§ Problem description
Return the listing below unchanged, minus its pictures.

%%

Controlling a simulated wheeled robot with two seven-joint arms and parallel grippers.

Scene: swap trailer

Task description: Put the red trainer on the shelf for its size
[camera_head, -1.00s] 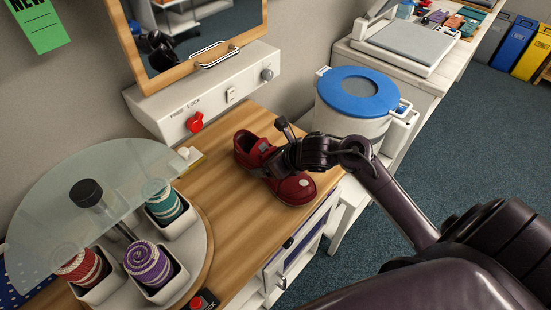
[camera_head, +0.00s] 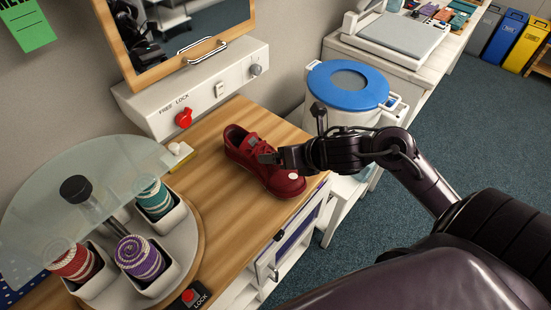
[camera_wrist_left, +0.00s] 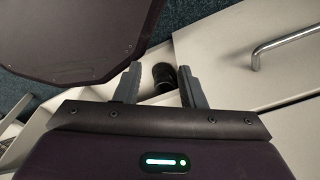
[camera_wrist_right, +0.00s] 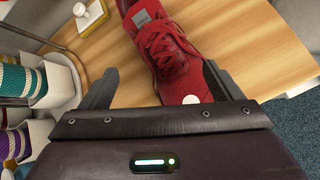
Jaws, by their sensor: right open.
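The red trainer (camera_head: 262,163) sits upright on the wooden counter top, with red laces and a pale round spot on its toe. My right gripper (camera_head: 268,158) is over the trainer in the head view. In the right wrist view the trainer (camera_wrist_right: 172,50) lies between the open fingers of the right gripper (camera_wrist_right: 165,88), nearer the right finger. I cannot tell whether a finger touches it. My left gripper (camera_wrist_left: 158,85) is open and empty in the left wrist view, facing white furniture; it does not show in the head view. No size mark is readable.
A carousel (camera_head: 195,238) with yarn-like rolls in white cups under a glass cover (camera_head: 85,190) stands left. A white unit with a red knob (camera_head: 184,118) and mirror backs the counter. A blue-lidded bin (camera_head: 348,86) stands beyond the trainer. Bare wood (camera_head: 215,200) lies left of it.

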%%

§ Task result
Controlling a simulated wheeled robot with two seven-joint arms and parallel grippers.

Scene: swap trailer

Task description: Put the red trainer on the shelf for its size
[camera_head, -1.00s] 
[camera_head, +0.00s] 
[camera_wrist_left, +0.00s] 
[camera_wrist_right, +0.00s] 
Jaws, by their sensor: right open.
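The red trainer (camera_head: 262,163) sits upright on the wooden counter top, with red laces and a pale round spot on its toe. My right gripper (camera_head: 268,158) is over the trainer in the head view. In the right wrist view the trainer (camera_wrist_right: 172,50) lies between the open fingers of the right gripper (camera_wrist_right: 165,88), nearer the right finger. I cannot tell whether a finger touches it. My left gripper (camera_wrist_left: 158,85) is open and empty in the left wrist view, facing white furniture; it does not show in the head view. No size mark is readable.
A carousel (camera_head: 195,238) with yarn-like rolls in white cups under a glass cover (camera_head: 85,190) stands left. A white unit with a red knob (camera_head: 184,118) and mirror backs the counter. A blue-lidded bin (camera_head: 348,86) stands beyond the trainer. Bare wood (camera_head: 215,200) lies left of it.

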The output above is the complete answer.